Detecting seasonality in your data
When analyzing chart data to create a forecast, we used the following methods to detect seasonality and adjust the model appropriately:
- Preprocess data. We remove any linear trend we find, and normalize the time series values by using the Z normalization method – in other words, rather than using the raw values, we transform the input values to get a mean centered on 0 and standard deviation of close to 1.
- Identify candidate periods from the power spectrum. We compute the power spectrum, which is a way of decomposing a signal into its frequencies. From the spectrum, we identify the top 3 peaks and define intervals around each peak by including the adjacent bins in the frequency domain. Further, we modify the interval boundaries to include seasonality values that are common in business applications (such as months or fiscal quarters), assuming the interval boundary is close to the business seasonality. We use these intervals to find the candidate periods from the auto-correlation function.
- Rank candidate periods. Given a set of possible periods based on the autocorrelation function, we find the best one by applying the following procedure:
- We compute the Pearson and Spearman auto-correlation of the preprocessed data.
- We find peaks in the Pearson and Spearman auto-correlation and match those to the intervals found from the power spectrum. We treat the highest value of the auto-correlation function (acf ) in the interval as the peak.
- We test for hills in this interval by fitting two line segments between interval boundaries. If we don’t detect a hill we check the next harmonic for a hill, and if we detect a hill we report the peak as a harmonic peak.
- We arrange the detected peaks in decreasing order of power, using only the top k peaks, where power_peakk / power_peakk+1 > 2.
- Among these top peaks, we pick the one with the highest correlation value.
- Choose which peak is best, from among the power spectrum and auto-correlation.
- If the value from the autocorrelation function is 1, we use the candidate from the power spectrum as the final seasonality.
- If the value from the autocorrelation function is less than 6, we calculate the powers of both candidates normalized by length, and use the value with the higher power.
- In all other cases, we use the candidate derived from the autocorrelation function
- Look for specified or common seasonality values. Additionally, the algorithm includes a term that gives weight to a specified common seasonality value, if selected by the user. For example, if the methods described above identify the best seasonality as 11, 12, or 6, but you specify a yearly (12 month) seasonality that provides better confidence intervals, we apply the 12-month seasonality. In other words, the algorithm gives priority to user selections and to common seasonality values.

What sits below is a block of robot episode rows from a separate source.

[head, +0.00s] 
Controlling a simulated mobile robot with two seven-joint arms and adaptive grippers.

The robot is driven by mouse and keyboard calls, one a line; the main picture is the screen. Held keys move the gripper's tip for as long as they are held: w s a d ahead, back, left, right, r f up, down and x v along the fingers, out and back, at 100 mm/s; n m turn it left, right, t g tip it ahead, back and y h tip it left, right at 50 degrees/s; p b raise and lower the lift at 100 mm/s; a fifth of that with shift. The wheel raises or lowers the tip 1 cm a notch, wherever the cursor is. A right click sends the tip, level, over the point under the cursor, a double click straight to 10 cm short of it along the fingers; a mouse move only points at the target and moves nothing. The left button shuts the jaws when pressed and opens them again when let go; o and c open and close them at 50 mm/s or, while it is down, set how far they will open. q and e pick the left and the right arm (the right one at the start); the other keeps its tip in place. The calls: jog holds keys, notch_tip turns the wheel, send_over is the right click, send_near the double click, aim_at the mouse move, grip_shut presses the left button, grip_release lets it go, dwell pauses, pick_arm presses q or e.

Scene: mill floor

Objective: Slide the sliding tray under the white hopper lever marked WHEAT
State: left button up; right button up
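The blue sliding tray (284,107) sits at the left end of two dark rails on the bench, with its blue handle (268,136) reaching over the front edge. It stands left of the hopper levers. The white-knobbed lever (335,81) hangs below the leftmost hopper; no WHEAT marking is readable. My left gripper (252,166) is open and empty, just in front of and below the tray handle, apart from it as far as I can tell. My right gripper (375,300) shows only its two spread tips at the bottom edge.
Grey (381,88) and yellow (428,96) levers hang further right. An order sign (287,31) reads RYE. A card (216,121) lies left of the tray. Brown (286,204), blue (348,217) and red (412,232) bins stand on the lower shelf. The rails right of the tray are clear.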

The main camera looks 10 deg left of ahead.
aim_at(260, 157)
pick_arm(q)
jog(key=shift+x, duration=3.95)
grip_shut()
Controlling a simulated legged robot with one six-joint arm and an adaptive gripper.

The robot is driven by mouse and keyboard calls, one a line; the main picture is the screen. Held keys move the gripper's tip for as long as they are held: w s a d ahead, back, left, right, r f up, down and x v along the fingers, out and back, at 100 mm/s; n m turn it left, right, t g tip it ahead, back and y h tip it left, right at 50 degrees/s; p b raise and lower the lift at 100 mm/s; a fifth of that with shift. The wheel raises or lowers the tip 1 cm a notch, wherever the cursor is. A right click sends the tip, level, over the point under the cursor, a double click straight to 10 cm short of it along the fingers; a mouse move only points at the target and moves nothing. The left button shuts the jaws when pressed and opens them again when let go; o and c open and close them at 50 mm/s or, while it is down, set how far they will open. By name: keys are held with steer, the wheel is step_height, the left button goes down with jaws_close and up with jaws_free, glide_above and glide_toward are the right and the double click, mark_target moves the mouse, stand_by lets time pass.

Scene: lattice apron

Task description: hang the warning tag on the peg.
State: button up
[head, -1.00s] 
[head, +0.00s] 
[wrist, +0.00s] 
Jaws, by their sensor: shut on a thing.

Note: Automatic detection of seasonality works best when the cycles being evaluated are not too long. The problem with very long data is that the auto-correlation values tend to have less information value (are more variable depending on adjacent sequences). The Pearson correlation coefficient that we use also tends to work best on linear relationships and in a long data series, linearity can be easily broken. Various heuristics have been proposed by researchers for assessing residuals in long time series, but in general, better results sometimes come from constraining the data series to a smaller range, or identifying probable data cycles by specifying a seasonality value.
Generally, you can get better results if you have at least 3-4 cycles or seasons of data to work with
Specifying a seasonality value manually
If you know your data and domain well, you might be able to provide a hint to the algorithm to help it calculate seasonality more accurately. You do this by looking at the units of time used in the data, and determining how many units make up a complete data cycle.
For example, let’s say you have weekly rainfall data, and you expect that patterns of rainfall repeat on a yearly basis, more or less. In that case, you would set your seasonality value to 52, because 1 week = 1 unit of time, and there are 52 units of time in a data cycle.
When you specify a seasonality value, the number is incorporated in the formula that calculates trends overall, making the forecast better able to compensate for outliers such as extremely rainy days. However, if you have any doubt about what the data cycle is, you should leave it to the algorithm to test all possibilities and determine the most likely one.
Hindcasting and adjusting confidence intervals are two good ways evaluate the quality of the forecast.
Hindcast is one way to verify whether the model is doing a good job If the observed value doesn’t exactly match the predicted value, it does not mean the forecast is all wrong – instead, consider both the amount of variation and the direction of the trend line. Predictions are a matter of probability and estimation, so if the predicted value is fairly close to but not exactly the same as the real value, it could be a better indicator of prediction quality than if the value exactly matched the real result. In general, when a model too closely mirrors the values and trends within the input dataset, it might be overfitted, meaning it likely won’t provide good predictions on new data.
Another way to assess accuracy is to view the probability error in the forecast by adjusting the confidence intervals. The shaded area shows you the range of predicted values at different confidence levels. Depending on your domain, you might require that values meet a very high confidence interval, or that possible predictions fall within a standard deviation of 0.05. However, in other cases, variations of plus or minus 30% might represent plausible scenarios.
You are the best judge of how reliable the input data is, and what the real range of possible predictions might be.
If you are interested in learning more about time series models and the methods that have been developed over the years for forecasting, we recommend the following resources.
Box and Jenkins
This is the classic book on time series forecasting. Here you will find a detailed description of the many different types of problems posed by time series data, along with proposed solutions and formulas used by the researchers. Much later work in this field is based on Box-Jenkins and their work remains pertinent and valuable.
The Holt-Winters method is a specific implementation of exponential smoothing that is widely used in business and now has many variants. To get an idea of the arc of research, see Dr. Gardner’s published papers, Exponential smoothing: State of the Art (Part 1 and Part 2).
Exponential smoothing (Wikipedia)
This Wikipedia article describes the history and basic mechanisms of smoothing as applied to time series.
Overview of time series methods
Still confused about the terms and choices? This article by Microsoft Technical Support Specialist Tyler Chessman provides an overview of the different forecasting options, what they try to accomplish, and how they compare. He also walks through creation of a forecasting model in Excel.